A arte de Adília Lopes aparenta-se com a técnica do objet trouvé. Também ela parece encontrar, ou forçar esse acaso, nos restos da sua própria biografia, da topografia urbana (mormente lisboeta), ou em paisagens bibliográficas, os materiais para os seus poemas. É como uma autobiografia na qual tudo tivesse explodido em redor. Ou uma casa de janelas abertas a correntes de ar ferozes. Mas este é um domicílio que não autoriza esse excesso de domesticidade que Cesariny dizia ser letal. Porque é por entre escombros e detritos de casas e de tempos vividos que se move o sujeito poético. Pelo caminho apanha do chão o que foi arremessado pela fúria do circunstancialismo biográfico ou efabulatório. De O Pequeno Lord, já na infância, “Só havia a capa.” (p.47)

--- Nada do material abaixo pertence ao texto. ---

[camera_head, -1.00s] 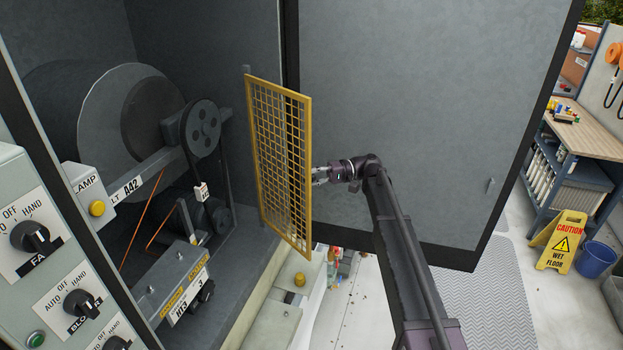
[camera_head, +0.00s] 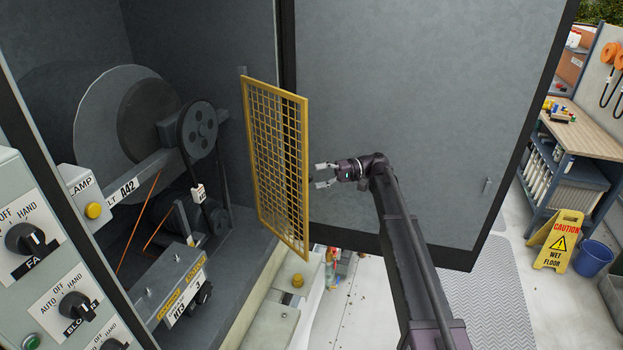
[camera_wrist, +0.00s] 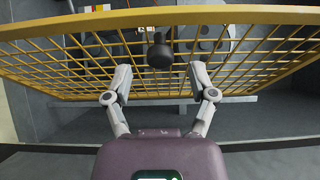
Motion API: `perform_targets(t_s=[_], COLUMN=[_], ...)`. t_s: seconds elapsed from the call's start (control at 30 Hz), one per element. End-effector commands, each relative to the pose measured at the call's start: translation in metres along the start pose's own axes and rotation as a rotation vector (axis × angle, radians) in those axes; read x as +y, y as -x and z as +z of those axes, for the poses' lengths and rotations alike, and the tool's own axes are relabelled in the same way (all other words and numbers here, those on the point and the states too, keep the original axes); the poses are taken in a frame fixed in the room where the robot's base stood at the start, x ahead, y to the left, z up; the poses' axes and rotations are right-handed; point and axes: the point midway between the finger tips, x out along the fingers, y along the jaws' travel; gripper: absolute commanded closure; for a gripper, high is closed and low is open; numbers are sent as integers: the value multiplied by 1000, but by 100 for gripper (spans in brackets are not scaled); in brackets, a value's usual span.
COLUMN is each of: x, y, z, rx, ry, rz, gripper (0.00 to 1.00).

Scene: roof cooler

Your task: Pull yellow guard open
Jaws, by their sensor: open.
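The yellow mesh guard (camera_head: 276,165) stands swung out from the cooler cabinet, at an angle to the opening, so the pulleys and drum inside show to its left. My gripper (camera_head: 318,175) is to the right of the guard, open and empty, with a small gap to the mesh. In the wrist view the guard's yellow rim (camera_wrist: 160,17) crosses the top. A dark round knob (camera_wrist: 160,54) on the guard lies between and ahead of my open fingertips (camera_wrist: 158,80). The knob is hidden in the head view.
The large grey door panel (camera_head: 410,110) stands behind my arm. The control panel (camera_head: 50,260) is at the left. A wet floor sign (camera_head: 558,240), a blue bucket (camera_head: 593,258) and a workbench (camera_head: 580,140) are at the right.

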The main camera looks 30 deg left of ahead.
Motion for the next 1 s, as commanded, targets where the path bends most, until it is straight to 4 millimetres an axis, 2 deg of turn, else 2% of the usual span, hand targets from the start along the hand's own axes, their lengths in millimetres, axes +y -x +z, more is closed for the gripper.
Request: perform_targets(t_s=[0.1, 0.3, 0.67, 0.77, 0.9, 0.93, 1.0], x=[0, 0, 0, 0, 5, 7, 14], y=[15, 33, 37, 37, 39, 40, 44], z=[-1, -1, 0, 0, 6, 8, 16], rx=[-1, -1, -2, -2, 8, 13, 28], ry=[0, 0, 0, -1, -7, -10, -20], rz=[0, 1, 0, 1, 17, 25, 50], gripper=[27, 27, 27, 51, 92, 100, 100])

Conforto e confronto, sossego e incómodo. São assim os poemas em Adília Lopes. E para Adília Lopes. Como a autora dizia numa crónica, o “texto, esse abismo e esse sofá”. Numa outra crónica, Adília escreveu: “transcrevo a bela e o senão”. Não é apenas a debatidíssima questão dos jogos de sentido o que aqui está em causa, mas a falsa ingenuidade de um fazer poético. Melhor seria falar em aparente ingenuidade, pois há nesta poesia uma aproximação a certa posição ética que defende uma posição de verdade, que não se compatibiliza com falsidade. Nesse sentido, a implicação da poesia na vivência do sujeito poético que (quase) transparece nos poemas está patente num trecho em prosa que acompanha o seu livro A Mulher-a-Dias (&etc, 2002): “os meus textos são políticos, de intervenção, cerzidos com a minha vida”. Eis uma torção dos parâmetros canónicos que funciona a favor desta poesia que dificilmente podia ser menos política, mas que tanto depende da tensão envolvente – e não precisamos de nos cingir à pólis.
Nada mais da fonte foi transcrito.